Parece que tuviéramos que resaltar todo el tiempo que somos bolivianos: que hubiera que hacer canciones sobre minibuseros, hablar de la coca, de la quinua y del solsticio y el culto al Sol —culto que, por cierto, han observado todos los pueblos del orbe—. Y perdemos mucha fuerza creativa cuando nos obsesionamos en recalcar nuestras particularidades. Con eso se consigue poco más que una postal turística.    

Alfonso Murillo se sabe y se siente profundamente boliviano, y por eso no tiene necesidad de mostrarlo todo el tiempo.

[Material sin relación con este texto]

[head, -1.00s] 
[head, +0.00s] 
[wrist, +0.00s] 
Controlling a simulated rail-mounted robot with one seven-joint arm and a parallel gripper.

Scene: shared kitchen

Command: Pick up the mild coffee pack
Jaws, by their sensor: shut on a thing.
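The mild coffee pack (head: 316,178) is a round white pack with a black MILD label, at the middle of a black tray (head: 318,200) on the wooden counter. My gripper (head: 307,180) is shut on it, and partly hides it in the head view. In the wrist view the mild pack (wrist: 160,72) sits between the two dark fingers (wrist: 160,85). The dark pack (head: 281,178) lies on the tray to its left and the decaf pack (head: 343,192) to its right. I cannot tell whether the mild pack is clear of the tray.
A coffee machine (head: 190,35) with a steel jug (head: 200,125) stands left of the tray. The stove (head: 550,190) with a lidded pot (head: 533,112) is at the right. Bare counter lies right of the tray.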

Por eso se puede dedicar a algo interesante y productivo: a establecer las conexiones entre Bolivia y el resto del mundo, en las condiciones normales de semejanza y fraternidad humanas. “Nada humano me es ajeno”, como dijera Terencio.

Y así Alfonso Murillo puede engarzar sus cuentos y sus personajes dentro de la tradición universal y boliviana a la vez, con la mayor naturalidad. Así, en uno de sus cuentos se nos habla de Jaime Saenz diciendo que “fue, a su modo, nuestro Lovecraft andino”.

Esa imagen, la de Saenz como el Lovecraft andino, nos sirve de guía para romper clichés, y nos da un ejemplo de cómo se debe mirar la tradición literaria, tanto boliviana como universal: con ojos imaginativos, curiosos y precisos. Como la mirada de Alfonso Murillo.